Carly Fiorina definitely makes the potential VP short list. She is a confident, scrappy combatant, and has thoughtful answers to policy questions. However, her lack of government experience is a major problem. A brilliant government leader with no business management experience could not run a Fortune 500 company. Likewise, a brilliant Fortune 500 executive with no experience in the intricacies of government is incapable of managing Washington DC.
U.S. Senator Marco Rubio is Kasich’s Ideal Vice Presidential Pick
First-term U.S. Sen. Marco Rubio, who won in 2010 with a 19-point advantage, does have legislative experience.
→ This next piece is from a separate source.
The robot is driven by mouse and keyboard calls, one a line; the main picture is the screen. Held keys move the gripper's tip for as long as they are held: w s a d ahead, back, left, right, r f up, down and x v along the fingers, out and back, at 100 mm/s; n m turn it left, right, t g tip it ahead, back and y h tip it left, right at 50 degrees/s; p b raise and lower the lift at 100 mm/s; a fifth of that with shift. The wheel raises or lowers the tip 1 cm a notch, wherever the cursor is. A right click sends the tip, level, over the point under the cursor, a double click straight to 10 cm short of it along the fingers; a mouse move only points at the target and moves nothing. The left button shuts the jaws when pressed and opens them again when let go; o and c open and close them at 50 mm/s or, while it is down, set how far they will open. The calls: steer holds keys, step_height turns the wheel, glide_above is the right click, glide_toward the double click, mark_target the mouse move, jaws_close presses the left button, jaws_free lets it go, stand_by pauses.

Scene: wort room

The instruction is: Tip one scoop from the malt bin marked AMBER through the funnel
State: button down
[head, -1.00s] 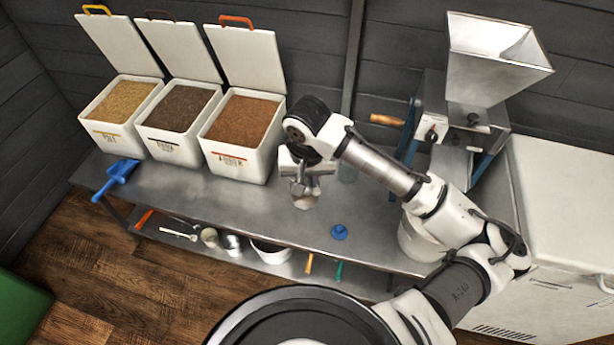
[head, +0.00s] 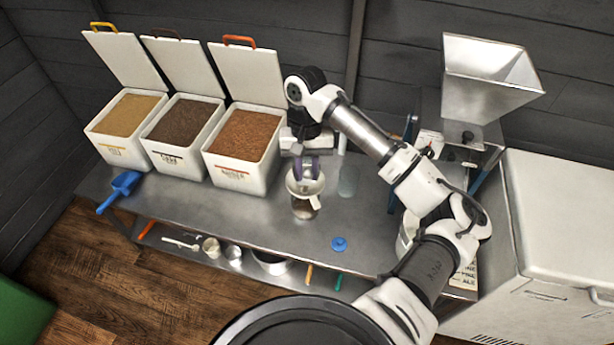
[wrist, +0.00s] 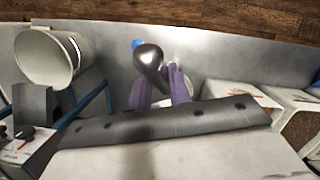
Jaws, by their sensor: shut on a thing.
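The AMBER malt bin (head: 233,178) is the right one of three white bins, with its lid up and reddish-brown malt (head: 243,134) inside. My gripper (head: 306,172) is right of it, low over the bench, its purple fingers (wrist: 163,92) shut on a rounded grey metal piece (wrist: 150,58), seemingly a small scoop. A pale funnel (head: 305,184) shows directly under the fingers, at the mouth of a clear jar (head: 304,209). The jar looks brownish inside. Whether the held piece touches the funnel is unclear. A blue scoop (head: 122,184) lies at the bench's left end.
Two other open bins (head: 116,150) (head: 174,158) stand to the left. A mill with a metal hopper (head: 490,85) and a white chest (head: 570,220) stand right.

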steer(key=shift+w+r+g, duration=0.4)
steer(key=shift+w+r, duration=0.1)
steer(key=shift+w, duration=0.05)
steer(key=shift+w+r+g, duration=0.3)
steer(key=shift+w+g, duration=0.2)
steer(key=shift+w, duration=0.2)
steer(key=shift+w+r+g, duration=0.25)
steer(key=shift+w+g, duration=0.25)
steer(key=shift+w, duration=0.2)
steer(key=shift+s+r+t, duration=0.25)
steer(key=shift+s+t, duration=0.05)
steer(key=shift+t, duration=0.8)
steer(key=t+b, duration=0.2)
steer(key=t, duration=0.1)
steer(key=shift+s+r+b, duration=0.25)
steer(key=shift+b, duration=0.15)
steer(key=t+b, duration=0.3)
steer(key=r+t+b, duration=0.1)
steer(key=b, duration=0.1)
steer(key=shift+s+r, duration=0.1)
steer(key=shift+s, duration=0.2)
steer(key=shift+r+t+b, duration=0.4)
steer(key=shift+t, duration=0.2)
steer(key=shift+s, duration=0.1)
He served in the Florida House from 2000 – 2008; Speaker 2006-2008.
That legislative experience, in a major swing state, the 3rd largest state in the U.S. with a $77 billion budget, along with his Hispanic heritage, his youthful enthusiasm and intelligent answers to policy questions (J.D. degree cum laude U. of Miami), puts him high on the potential VP list.
A Kasich-Rubio ticket would be very powerful, bringing two large swing states into the GOP Electoral College fold.
In my next report, I will write about how a Kasich-Rubio ticket would solve the biggest problem faced by Republican nominees for president in the past twenty years, namely, the inability to persuade voters who were struggling financially that they cared about them.
I will also write about how a Kasich-Rubio ticket would break through the Democrats blue wall of defense, those predictably friendly states and the nation’s demographic trends.
Meanwhile, I would like to conclude today with this thought: If government is the problem, as Gallup’s research has shown all year, and 535 principled Members of Congress plus one principled president have failed to solve the problem, then just another cohort of principled leaders in Washington will not change anything.
A lack of principle is not the problem with government, a lack of principled compromise is the problem. Who is temperamentally suited to principled compromise? Kasich-Rubio.